Of course, with this chance for success comes the chance for failure, and no capitalist economy is without those who have failed.
This appears to be a major source of contention for protest organizations like Bail Out the People, which kicked off this week’s G-20 protests with a March For Jobs on Sunday.
On its Web site, Bail Out the People called for “a moratorium on layoffs, foreclosures and evictions” and proclaimed “the right of everyone to a job or a guaranteed income.” The suggestion that everyone deserves an income regardless of his or her ability or work is ridiculous.
Bail Out the People is demanding that need be elevated above ability and that competition be abandoned in favor of an individual’s “right” to employment, regardless of his ability to perform a job or the job’s necessity to the economy.

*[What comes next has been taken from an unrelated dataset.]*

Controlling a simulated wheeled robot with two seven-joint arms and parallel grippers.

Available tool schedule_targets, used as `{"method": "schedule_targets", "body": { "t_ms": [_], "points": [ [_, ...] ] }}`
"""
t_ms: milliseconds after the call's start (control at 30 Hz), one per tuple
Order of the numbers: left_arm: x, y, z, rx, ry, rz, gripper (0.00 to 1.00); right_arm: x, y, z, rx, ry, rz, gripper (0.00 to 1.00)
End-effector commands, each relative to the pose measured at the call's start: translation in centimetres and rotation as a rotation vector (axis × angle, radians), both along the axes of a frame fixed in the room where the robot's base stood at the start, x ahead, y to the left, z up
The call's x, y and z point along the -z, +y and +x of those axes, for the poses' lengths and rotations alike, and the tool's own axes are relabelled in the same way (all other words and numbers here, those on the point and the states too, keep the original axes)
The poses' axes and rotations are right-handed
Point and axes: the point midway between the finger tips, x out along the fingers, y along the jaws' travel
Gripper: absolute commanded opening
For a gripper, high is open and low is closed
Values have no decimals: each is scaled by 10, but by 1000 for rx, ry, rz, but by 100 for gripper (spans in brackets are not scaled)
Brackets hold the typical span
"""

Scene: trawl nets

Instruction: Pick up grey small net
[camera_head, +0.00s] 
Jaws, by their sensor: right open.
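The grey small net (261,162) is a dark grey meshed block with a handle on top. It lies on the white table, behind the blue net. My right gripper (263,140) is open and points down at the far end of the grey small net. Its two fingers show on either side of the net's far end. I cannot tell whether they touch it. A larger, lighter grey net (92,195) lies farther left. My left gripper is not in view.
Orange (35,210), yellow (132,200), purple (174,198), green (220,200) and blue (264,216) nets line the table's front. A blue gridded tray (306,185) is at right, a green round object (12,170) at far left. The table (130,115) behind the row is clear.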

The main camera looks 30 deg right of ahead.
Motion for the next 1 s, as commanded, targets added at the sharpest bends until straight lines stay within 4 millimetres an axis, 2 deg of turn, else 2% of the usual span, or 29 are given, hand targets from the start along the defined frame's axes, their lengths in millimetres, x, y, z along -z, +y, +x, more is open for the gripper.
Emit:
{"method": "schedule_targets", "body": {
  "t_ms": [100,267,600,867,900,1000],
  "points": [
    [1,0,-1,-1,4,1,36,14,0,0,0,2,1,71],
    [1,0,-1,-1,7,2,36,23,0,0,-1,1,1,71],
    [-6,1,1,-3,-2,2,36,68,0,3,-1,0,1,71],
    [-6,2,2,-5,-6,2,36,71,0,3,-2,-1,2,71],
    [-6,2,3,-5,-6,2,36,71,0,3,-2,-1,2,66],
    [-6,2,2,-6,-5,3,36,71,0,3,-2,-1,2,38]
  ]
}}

Bail Out the People is just one of the organizations protesting the G-20, but it is important to remember that neither this nation nor this city were built by giving jobs to the unqualified or by paying people to do nothing.
Over the next week, media outlets will subject the nation to the protesters’ slogans, placards and proclamations. As they criticize and demonize capitalism as an economic system of oppression, we must remember that all we hold dear in this city -- and nation -- would be impossible without it.
We must also remember that capitalism’s critics have had their chance in other nations to establish socialist, communist and statist alternatives but have only succeeded in creating greater pain and suffering.
For all of capitalism’s flaws, it has proven to be the economic system most conducive to individual liberty and social mobility.
Let the protesters attack capitalism. Let them march in our streets. Let them protest outside our businesses. When they have exhausted their rage and the circus has ended, our city will still be standing as a testament to the achievements of free men and women engaged in a free capitalist economy.